Sometimes I was right to stick to my guns. “The Guy That Says Goodbye to You is Out of His Mind” became probably my most well-known song. It doesn’t have a chorus, and it has very irregular form. Even though I was getting an incredible response to the song at my shows, no producer wanted to touch that song at the time because it didn’t have a chorus. 

The song-structure formula for writing a hit seemed to be verse, chorus, verse, chorus, bridge, double chorus, out. Big chorus, catchy hooks. But I didn’t write that way. I came from a poetry background, so my songs were typically more lyric- and verse-based.

I think “The Guy That Says Goodbye …” rising to the top of all my others at the time proved to me that it wasn’t a chorus or hook people wanted — it was simply emotional connection, and that can be accomplished in a myriad of ways. Even with something as simple as the combination of a simple melody and one line in the song. I knew that if “Folsom Prison Blues” had no chorus, there was no reason I had to have a chorus either.

As time went on, I wondered if I’d been foolish or too stubborn to not be open to the idea of collaborating with producer/writers … after all, they had co-written hit songs/records and won “Songwriter of the Year” awards. I had done none of that yet,  and as I toured endlessly around the country working hard to build my audience, I started to think that maybe having a “hit” song wouldn’t be such a bad thing.

I think my creative direction started to shift because of that. I started to try to say more with less words, trim the fat and get to the chorus. Less Bob Dylan ballads and more Tom Petty-esque radio-friendly jams.

But pretty quickly I realized that wasn’t my forte. The songs of mine that people seem to have gravitated toward are the ones I didn’t even know were any good. They usually came in the middle of me writing a batch of other songs and they felt natural, like I wasn’t really trying.  

I don’t worry too much about trying to have a hit these days. I keep the listener in mind, and I edit myself a lot. Most of the time I try not to use 10 words when three will do. It’s much harder that way, but also more satisfying.

Today, my ego isn’t as wrapped up in needing all the credit for being a great songwriter.
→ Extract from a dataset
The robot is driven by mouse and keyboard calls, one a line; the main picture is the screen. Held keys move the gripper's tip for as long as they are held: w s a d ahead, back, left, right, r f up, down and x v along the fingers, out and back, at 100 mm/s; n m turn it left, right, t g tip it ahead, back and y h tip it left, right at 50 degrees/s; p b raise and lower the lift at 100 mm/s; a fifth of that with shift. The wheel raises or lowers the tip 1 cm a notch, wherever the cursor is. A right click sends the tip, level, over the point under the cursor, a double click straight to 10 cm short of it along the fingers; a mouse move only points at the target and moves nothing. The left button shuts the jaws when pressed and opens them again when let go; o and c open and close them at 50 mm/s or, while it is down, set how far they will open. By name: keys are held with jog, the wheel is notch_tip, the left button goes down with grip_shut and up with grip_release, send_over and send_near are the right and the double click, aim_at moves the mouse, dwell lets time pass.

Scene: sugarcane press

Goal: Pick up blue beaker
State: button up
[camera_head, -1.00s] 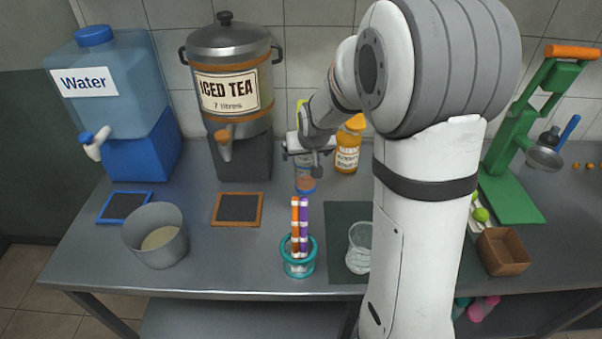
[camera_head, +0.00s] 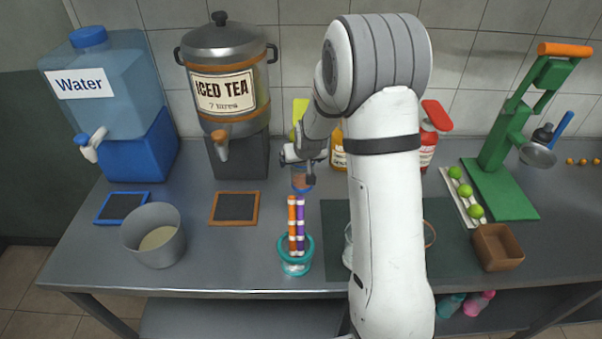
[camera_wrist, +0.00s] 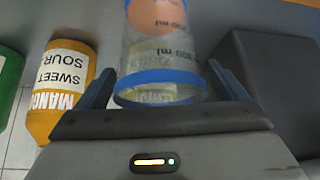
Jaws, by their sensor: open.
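The blue beaker is a clear vessel with blue bands and an orange patch. In the wrist view the blue beaker (camera_wrist: 162,55) stands between the two fingers, its blue rim nearest me. In the head view the blue beaker (camera_head: 302,180) shows partly below my gripper (camera_head: 303,157), behind the teal holder. My gripper (camera_wrist: 168,90) is open, with one finger on each side of the beaker. I cannot tell whether either finger touches it.
A mango bottle (camera_wrist: 62,88) stands close left of the fingers in the wrist view. The iced tea dispenser (camera_head: 228,95) is left of my gripper. A teal holder (camera_head: 295,262) with orange and purple tubes stands in front. A pot (camera_head: 155,235) sits farther left.

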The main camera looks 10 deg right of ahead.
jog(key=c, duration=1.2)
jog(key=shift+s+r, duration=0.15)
My 20-year-old self would probably kick my ass for saying this, but I’m not trying to go down in history as a Bob Dylan or Leonard Cohen or Townes Van Zandt.  It’s more important to me to just put out good music that I love playing and give something to people that makes them feel good or helps them in some way. I’m willing to accomplish that anyway I can these days. That is to say, I’m much more open to collaboration and co-writing. I feel like I don’t have as much to prove, I just want to have fun and try to do great work.
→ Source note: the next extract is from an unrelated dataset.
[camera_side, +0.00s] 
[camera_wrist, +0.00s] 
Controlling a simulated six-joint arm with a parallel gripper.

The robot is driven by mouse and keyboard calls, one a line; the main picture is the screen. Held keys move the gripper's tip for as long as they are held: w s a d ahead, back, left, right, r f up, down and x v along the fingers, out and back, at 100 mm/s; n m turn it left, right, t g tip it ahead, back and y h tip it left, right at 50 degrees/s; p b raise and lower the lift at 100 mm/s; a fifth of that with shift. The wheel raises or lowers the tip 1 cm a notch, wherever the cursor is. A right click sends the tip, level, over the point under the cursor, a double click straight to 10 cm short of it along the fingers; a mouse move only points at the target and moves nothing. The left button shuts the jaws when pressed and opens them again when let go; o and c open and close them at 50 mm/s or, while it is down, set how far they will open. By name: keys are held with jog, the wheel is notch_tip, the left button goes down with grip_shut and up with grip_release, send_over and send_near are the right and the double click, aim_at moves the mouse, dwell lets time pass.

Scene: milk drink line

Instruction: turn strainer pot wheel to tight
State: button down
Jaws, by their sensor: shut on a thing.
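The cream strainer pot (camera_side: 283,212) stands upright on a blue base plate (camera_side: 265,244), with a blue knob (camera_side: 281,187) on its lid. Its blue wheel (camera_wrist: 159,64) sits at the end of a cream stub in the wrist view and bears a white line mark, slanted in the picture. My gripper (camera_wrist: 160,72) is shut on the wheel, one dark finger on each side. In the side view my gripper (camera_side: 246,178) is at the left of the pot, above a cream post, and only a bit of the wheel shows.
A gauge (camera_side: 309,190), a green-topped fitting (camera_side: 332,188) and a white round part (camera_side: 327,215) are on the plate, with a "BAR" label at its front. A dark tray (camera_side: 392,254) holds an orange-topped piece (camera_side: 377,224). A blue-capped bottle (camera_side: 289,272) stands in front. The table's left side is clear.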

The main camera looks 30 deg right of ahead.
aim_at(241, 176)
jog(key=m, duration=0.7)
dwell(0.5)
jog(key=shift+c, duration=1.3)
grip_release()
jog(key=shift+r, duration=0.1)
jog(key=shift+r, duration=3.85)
There is that, and there is the fact that I am a full-time touring musician and a full-time father and husband. For the last eight years, I’ve pretty much been managing myself too, and when I tour, I usually fly solo and do tour managing myself, which means I’m working about three to four jobs all at once. The free time I had in my twenties to lock myself in a room for eight hours a day and write is not only not nearly as available but also not quite as enjoyable. I feel like I’m missing out on my kids and on life if I am too solitary in my writing, like I used to be. I have more fun making music with my friends.

For all of these reasons, my new album is very collaborative. I had several friends help me write five to six songs on my new album, including Teitur, Jeff Trott (Sheryl Crow), Brian Elmquist (Lone Bellow), and a duet with Joy Williams (The Civil Wars). It was so fun and meant so much to me to be in the studio with long-time friends Paul Moak and Ian Fitchuk. If this record is a hit, it will be even sweeter because I will get to share all the credit with my friends.